I remember that first season on White Street; spring was slowly closing down and the weather was getting warmer. I ditched the leather jacket and the Tony Lamas, broke out the Converse All Stars and started working the door in a sport jacket. I occasionally wore jeans even though we frowned on other people wearing them. There were a few exceptions but for the most part it was No jeans, except mine.
I took some of my hard-earned Mudd Club dollars and shopped for work clothes on the Lower East Side, SoHo and the Village. I found a thrift shop out near the Brooklyn Navy Yard that sold shirts with zippers instead of buttons, and vintage Western shirts for fifty cents. Back then it was still the Brooklyn my Aunt Olga referred to as God’s country. It was still bridge-and-tunnel and it was still the Brooklyn where I was born. Back then I looked good in a shirt with a zipper and I could still wear a fifty-cent Western shirt to work.
Peep-Toes, Capes and Iowa
When the after-hours and cocaine allowed, I got home by 6 A.M., out of bed by one in the afternoon. I’d spend part of the day painting, making marks on paper: bright colors, diary entries scribbled along the edges. They happened fast, a stream of fluorescent words—no overpainting, no rewrites.
I jumped in and out of the shower and got dressed, looked in the mirror and everything seemed fine. A pinstriped shirt with broken buttons and turquoise pants from Merchant of Venice on Prince Street in SoHo where my friend Lynne Robinson worked looked pretty sharp, at least to me. I laced up my sneakers and I was almost ready. All I had to do was roll a joint, buy some cigarettes and grab a hot dog and egg cream at Dave’s. I smoked the joint walking south down Cortland Alley, staring at 77 White from a block away. It was early and for the moment I had plenty of time.
White Street went from empty to crazy in less than six months and working outside I got to see everything, coming and going.
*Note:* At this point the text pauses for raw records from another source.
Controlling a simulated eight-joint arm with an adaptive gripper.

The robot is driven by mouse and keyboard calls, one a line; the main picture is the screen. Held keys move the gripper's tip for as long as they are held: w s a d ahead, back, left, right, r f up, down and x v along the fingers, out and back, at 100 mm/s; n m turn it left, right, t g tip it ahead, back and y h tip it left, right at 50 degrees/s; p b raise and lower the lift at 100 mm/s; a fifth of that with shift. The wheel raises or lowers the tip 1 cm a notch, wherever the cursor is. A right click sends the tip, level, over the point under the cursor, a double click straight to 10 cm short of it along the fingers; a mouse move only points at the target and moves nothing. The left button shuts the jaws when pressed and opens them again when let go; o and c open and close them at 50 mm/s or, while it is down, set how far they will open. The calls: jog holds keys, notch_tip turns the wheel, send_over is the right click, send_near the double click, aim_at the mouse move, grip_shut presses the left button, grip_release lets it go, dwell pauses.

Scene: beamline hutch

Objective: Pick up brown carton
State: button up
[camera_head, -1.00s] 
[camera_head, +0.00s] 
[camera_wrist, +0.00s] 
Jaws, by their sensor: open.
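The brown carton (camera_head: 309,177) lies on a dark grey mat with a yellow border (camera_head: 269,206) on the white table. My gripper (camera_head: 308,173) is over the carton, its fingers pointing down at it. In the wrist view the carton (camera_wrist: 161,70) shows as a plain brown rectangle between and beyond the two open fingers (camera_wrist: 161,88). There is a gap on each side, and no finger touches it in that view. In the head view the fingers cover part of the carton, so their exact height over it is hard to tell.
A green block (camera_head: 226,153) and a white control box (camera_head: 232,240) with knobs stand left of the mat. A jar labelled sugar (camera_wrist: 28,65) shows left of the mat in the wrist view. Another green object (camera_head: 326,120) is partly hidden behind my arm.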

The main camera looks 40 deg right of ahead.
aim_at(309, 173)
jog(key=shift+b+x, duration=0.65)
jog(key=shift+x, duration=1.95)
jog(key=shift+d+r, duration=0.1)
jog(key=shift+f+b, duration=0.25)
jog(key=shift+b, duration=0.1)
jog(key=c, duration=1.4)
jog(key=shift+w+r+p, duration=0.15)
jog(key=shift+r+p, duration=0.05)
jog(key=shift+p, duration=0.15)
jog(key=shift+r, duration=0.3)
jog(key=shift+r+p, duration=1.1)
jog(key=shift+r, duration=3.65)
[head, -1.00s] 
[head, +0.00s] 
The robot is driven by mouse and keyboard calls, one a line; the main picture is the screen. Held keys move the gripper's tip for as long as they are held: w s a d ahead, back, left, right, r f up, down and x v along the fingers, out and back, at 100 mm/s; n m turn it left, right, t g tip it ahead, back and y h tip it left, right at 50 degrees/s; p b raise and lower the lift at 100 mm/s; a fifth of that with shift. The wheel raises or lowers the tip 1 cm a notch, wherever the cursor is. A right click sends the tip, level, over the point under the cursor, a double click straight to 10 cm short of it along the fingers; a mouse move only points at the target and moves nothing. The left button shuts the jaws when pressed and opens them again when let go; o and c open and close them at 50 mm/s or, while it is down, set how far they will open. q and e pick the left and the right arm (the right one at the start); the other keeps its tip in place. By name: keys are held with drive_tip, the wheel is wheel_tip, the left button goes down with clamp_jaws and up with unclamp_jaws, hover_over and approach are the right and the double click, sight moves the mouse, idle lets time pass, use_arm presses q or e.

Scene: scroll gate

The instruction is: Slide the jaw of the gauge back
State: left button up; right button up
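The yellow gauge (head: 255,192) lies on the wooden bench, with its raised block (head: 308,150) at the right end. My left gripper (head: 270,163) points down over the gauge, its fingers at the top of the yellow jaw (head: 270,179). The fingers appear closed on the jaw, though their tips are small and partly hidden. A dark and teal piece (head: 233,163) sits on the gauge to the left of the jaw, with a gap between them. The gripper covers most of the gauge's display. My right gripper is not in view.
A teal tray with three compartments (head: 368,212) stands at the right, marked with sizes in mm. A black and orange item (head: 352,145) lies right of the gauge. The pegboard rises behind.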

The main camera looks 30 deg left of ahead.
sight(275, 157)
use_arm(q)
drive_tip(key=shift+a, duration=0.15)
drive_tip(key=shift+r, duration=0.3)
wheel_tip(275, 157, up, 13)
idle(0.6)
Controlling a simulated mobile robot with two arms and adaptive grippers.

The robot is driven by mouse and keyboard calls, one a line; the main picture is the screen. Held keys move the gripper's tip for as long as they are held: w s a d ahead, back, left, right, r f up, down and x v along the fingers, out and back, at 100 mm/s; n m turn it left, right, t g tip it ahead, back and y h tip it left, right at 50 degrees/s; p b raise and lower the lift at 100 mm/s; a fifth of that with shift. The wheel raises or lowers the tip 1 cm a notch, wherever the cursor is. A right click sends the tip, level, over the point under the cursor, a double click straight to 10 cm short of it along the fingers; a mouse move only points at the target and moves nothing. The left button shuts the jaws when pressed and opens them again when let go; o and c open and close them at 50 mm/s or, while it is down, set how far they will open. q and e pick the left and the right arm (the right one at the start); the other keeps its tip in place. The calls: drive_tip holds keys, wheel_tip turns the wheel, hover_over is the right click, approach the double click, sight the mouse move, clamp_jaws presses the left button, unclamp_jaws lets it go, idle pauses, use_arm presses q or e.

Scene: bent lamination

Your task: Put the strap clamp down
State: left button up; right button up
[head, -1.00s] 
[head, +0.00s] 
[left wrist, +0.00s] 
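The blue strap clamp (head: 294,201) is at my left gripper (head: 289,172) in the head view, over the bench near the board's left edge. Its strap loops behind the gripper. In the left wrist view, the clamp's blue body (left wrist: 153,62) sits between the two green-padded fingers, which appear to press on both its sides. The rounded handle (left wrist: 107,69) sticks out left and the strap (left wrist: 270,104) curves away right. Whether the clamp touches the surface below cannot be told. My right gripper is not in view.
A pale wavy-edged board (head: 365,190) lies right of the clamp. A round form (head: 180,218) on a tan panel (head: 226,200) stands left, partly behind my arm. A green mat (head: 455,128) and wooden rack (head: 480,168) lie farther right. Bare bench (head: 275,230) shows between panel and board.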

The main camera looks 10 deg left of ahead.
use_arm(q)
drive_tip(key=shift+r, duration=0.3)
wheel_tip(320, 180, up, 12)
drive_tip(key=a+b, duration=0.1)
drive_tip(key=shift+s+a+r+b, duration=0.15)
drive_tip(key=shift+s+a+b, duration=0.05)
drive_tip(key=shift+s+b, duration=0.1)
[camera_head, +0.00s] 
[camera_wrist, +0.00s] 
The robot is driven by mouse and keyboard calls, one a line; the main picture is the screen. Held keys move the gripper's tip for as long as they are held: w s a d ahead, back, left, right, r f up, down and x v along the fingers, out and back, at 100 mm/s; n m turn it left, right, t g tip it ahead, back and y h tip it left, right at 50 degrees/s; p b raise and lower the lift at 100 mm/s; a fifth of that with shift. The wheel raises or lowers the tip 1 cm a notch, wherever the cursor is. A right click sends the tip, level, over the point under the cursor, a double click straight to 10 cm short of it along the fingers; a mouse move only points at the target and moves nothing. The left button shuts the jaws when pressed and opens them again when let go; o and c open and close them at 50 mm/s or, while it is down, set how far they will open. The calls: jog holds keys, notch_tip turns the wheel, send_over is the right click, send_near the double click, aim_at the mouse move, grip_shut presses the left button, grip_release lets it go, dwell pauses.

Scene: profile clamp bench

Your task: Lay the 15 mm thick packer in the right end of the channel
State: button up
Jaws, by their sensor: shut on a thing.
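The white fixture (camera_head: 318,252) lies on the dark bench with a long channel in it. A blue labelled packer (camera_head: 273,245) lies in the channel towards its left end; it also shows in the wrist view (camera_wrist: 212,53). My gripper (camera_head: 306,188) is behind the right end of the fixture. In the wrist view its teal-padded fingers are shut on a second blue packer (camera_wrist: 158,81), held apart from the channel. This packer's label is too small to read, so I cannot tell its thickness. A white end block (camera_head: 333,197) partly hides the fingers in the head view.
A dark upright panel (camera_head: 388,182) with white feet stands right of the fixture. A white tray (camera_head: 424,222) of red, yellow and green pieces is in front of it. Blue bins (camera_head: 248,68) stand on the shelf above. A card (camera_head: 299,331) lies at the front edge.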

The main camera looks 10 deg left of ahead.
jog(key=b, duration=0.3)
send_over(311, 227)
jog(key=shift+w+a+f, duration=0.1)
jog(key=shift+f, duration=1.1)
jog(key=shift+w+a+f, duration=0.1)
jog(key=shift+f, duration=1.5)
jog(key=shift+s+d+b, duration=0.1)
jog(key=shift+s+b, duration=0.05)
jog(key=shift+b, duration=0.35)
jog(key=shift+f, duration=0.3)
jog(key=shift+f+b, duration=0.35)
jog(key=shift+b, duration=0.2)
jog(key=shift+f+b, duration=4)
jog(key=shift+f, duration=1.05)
When Chi Chi Valenti strolled toward the door wearing peep-toe shoes, a cape and a leather motorcycle cap it was something to behold. Her hair was as close to natural blonde as a shade of white heat platinum could get. She had the alleged proof to back up the natural part, the nonchalance and charm to show it off. Everyone enjoyed an occasional flash.
Chi Chi was a remarkable reinvention. Born in New York City with a given name long since forgotten, she spent time in Chicago and returned to New York in the later mid-seventies. Upon arrival she dressed a few windows and bounced around on a stage or two in Times Square. A straight-talker and the real deal, Chi Chi and I connected at Mudd and became friends. Before long, we were working side by side, thru the night, and getting lost in the morning after. She voyeured her way thru a funny (for all the wrong reasons) 8 A.M. sexual encounter of mine, offering suggestions, encouragement and commentary throughout; by 9 we were a threesome having breakfast at a local diner. Chi Chi was the first person I heard speak the words peep-toe a
nd the only person I ever met who wore a cape.
Considering my memory for clothes, drugs, drinks and faces, I have no idea what Teri Toye was wearing when we met. From the popcorn fields of Iowa (where I’m sure no one had worn a cape in years) by way of Parsons School of Design, Studio 54 and who knows where else, Teri began showing up at Mudd a month or so after I started. I’m not sure who brought her or how she landed but it was a fast friendship and before long she was hanging at my place on Murray Street.
In spring 1979, Teri was still Terry. Never a boy even when she was, she fooled at least half the people all the time. She could pull off the natural beauty look in a plain white T-shirt and khakis or go topless in a de la Renta skirt, a sash and a tiara. Before long she was on the front lines of Mudd, hanging at the door, sitting on the bar or hiding out in a second-floor bathroom. A true original, there was never anyone at the club or anywhere else like Teri Toye. She was a star just by being, and the first person I met from Iowa.
I never wore khakis or de la Renta but I had a handmade Mudd Club pin that someone gave me—a strange wobbly 3-D font that read MUDD. I wore it for a couple of days, pinned to the front of a stretched and torn Punk-era yellow sweater. I still have the pin but moths ate the sweater in 1982. I had also a red blinking “Andy Blinks” brooch I wore on my lapel for a few weeks but so did a lot of other insiders and regulars. One day the brooch stopped blinking and disappeared. So did Andy Blinks.
Blondie’s Chris Stein liked to think that “the Mudd Club was hidden—the image of a club you’d see in films all the time.” An alley, a dark street, a smoky interior; he appreciated that the club never had a logo T-shirt. The model of a certain kind of discretion, Mudd never really went public, even when it did: ads in the Village Voice and the SoHo News were just an address and phone number, the names of various bands and the occasional dose of snark. Besides, an ad didn’t mean you were coming in.